The melting-pot theory of war had an element of truth.
WAAF Flo Mahony
felt that the war had shifted her up the social scale. ‘I think we’ve gone up a class. My family were certainly working-class, but I don’t think I am now. I look on myself as middle-class.’ Countless recollections of joining the services tell of married and single, conscript and volunteer, bank clerk, shop assistant, chambermaid, schoolgirl, business girl, actress and debutante being thrown in together, emerging indistinguishable from each other in a democracy of coders, telegraphists, armourers and plotters, drivers, orderlies, gunnery and signals officers, and kine-theodolite operators.

But a closer reading of such accounts unearths as many instances
of elitism and snobbery, charmed circles and special treatment, rank-pulling and system-working. Though not of their number,
Mavis Lever was well aware
that Bletchley Park was full of manicured debutantes whose daddies had pulled strings for them – ‘No doubt about it, it was a good berth compared to working in a munitions factory.’
Patience Chadwyck-Healey couldn’t bear
the way some of the grander girls got preferential treatment through their high-up connections: ‘I became quite communistic in the end.’

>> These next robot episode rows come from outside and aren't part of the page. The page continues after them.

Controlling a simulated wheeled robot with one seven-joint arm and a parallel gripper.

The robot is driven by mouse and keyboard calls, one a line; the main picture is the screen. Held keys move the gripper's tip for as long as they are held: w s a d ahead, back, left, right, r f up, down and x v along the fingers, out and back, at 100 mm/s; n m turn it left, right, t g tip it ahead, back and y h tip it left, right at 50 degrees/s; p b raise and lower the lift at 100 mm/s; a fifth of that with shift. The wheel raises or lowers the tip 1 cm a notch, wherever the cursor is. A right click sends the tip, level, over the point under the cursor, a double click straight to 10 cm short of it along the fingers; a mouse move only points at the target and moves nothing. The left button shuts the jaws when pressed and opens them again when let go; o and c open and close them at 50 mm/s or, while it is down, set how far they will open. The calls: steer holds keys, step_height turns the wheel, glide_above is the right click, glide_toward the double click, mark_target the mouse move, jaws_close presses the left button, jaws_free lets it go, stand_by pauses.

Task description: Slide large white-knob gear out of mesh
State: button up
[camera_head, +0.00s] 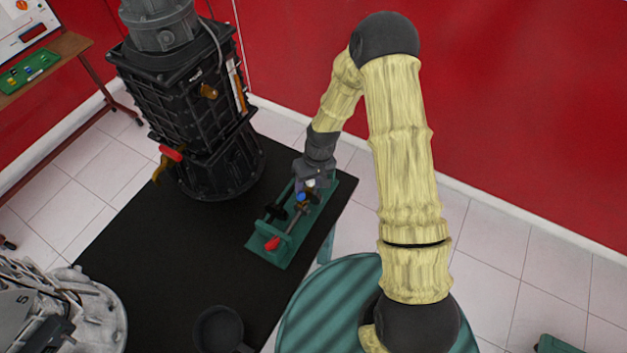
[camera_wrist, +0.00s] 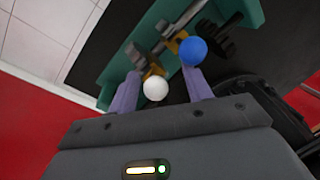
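The white knob (camera_wrist: 155,88) of the white-knob gear sits between the two purple fingers of my gripper (camera_wrist: 163,73) in the wrist view, closer to the left finger. A gap shows to the right finger, so my gripper is open around it. The knob also shows in the head view (camera_head: 310,184), just below my gripper (camera_head: 311,179). A blue knob (camera_wrist: 193,50) stands beyond the right fingertip. Brass-coloured pieces (camera_wrist: 153,70) show by the knobs. The gear under the white knob is mostly hidden, and I cannot tell its mesh.
The green trainer base (camera_head: 265,257) lies on the black table (camera_head: 125,255), with a red handle (camera_head: 272,243) at its near end. A large black engine housing (camera_head: 190,105) stands left of it. A dark pan (camera_head: 218,328) lies in front.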

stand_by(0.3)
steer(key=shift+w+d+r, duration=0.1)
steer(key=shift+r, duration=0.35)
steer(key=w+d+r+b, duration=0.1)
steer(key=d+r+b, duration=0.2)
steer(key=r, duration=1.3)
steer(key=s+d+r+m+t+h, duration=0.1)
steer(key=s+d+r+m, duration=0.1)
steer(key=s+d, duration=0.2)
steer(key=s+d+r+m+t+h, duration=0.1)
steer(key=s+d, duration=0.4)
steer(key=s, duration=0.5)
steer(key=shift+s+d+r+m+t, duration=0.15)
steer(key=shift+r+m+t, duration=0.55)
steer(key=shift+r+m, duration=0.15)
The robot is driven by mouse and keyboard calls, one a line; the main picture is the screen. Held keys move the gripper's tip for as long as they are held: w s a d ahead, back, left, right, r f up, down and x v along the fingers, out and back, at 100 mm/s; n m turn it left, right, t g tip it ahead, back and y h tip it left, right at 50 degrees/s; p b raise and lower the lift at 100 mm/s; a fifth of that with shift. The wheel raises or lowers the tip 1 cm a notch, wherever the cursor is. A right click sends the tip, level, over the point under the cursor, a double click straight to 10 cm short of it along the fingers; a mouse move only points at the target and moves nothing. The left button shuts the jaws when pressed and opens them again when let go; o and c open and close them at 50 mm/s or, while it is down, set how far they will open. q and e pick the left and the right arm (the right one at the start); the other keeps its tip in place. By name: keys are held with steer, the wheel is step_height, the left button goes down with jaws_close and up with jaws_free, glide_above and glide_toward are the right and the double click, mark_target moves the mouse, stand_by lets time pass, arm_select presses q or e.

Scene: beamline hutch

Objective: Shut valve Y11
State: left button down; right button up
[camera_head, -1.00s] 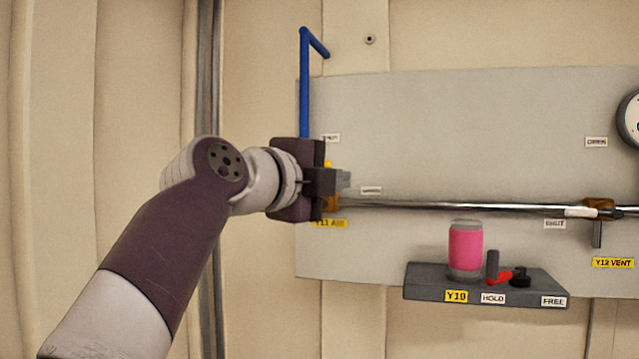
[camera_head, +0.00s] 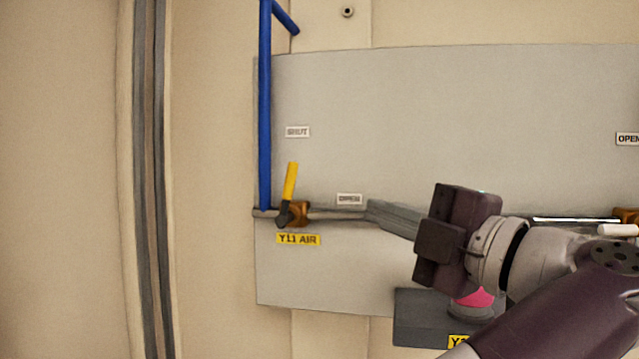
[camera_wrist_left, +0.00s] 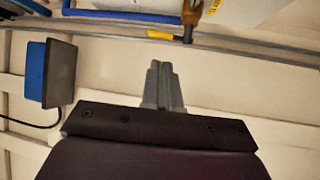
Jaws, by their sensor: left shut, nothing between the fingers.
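Valve Y11 has a yellow handle (camera_head: 291,181) and a brass body (camera_head: 298,213) on a pipe at the panel's left, above the "Y11 AIR" label (camera_head: 298,240). The handle points up, leaning slightly right, toward the "SHUT" label (camera_head: 297,132). The "OPEN" label (camera_head: 349,199) is right of the valve. My left gripper (camera_head: 373,212) is shut and empty, right of the valve and apart from the handle, its fingers pointing left. In the left wrist view the shut fingers (camera_wrist_left: 163,70) point up the picture; the yellow handle (camera_wrist_left: 161,35) shows beyond them. My right gripper is not in view.
A blue pipe (camera_head: 265,110) rises just left of the valve. The grey panel (camera_head: 450,110) above the gripper is bare.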

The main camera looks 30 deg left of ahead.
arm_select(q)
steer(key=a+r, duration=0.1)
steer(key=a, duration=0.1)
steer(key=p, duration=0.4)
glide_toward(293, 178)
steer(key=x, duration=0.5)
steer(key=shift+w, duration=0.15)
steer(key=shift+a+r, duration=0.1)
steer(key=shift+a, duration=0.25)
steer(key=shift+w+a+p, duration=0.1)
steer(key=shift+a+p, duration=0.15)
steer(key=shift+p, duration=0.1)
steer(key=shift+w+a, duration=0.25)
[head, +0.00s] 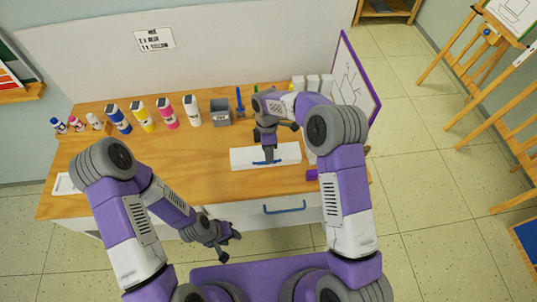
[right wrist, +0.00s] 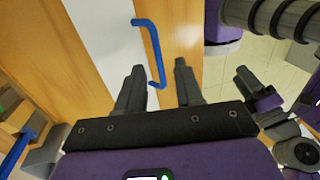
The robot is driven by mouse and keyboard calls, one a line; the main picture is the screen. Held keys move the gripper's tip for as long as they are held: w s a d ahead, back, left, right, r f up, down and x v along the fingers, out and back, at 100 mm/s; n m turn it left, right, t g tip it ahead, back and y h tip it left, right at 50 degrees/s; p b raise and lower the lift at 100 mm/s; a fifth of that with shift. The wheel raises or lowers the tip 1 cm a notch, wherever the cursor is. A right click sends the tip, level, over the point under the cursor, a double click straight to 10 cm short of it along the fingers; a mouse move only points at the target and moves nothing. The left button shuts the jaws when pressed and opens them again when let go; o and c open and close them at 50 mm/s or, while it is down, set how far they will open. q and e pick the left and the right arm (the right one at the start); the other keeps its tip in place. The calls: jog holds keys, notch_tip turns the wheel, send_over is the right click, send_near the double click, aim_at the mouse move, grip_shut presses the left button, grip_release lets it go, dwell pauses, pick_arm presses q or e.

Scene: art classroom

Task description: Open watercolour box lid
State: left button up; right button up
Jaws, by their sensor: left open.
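The watercolour box (head: 240,158) is a long white box on the wooden desk, and its lid looks flat and shut. A blue handle (head: 265,162) runs along its front edge. My right gripper (head: 268,158) points down over this edge. In the right wrist view, the white lid (right wrist: 98,35) and blue handle (right wrist: 152,45) lie past my right gripper's fingers (right wrist: 158,85). The fingers are apart, with the handle's near end in line with the gap; contact cannot be told. My left gripper (head: 225,240) is open and empty, in front of the desk and away from the box.
A purple-framed board (head: 356,83) stands at the right. A blue drawer handle (head: 284,209) is on the desk front.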

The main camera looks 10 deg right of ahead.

And according to Joan Wyndham,
who had been called up to the WAAFs in 1941, officer rank could only be conferred if you were a bona fide lady: ‘They look out for dirty nails, holes in stockings and try to find out if your mother was a char, and ask you trick questions to see if you say “toilet” or “pardon”.’ ‘Toffs’ were all too easy to spot.
Ex-debutante Wren
Fanny Gore Brown suffered from the coarse language in her ‘Wrenery’ at Dover, and the rough girls there stole her make-up. ‘I was fair game because I talked different, didn’t I?’ And, as we have seen, middle-class Doffy Brewer’s life was made a misery by the taunts of her working-class colleagues.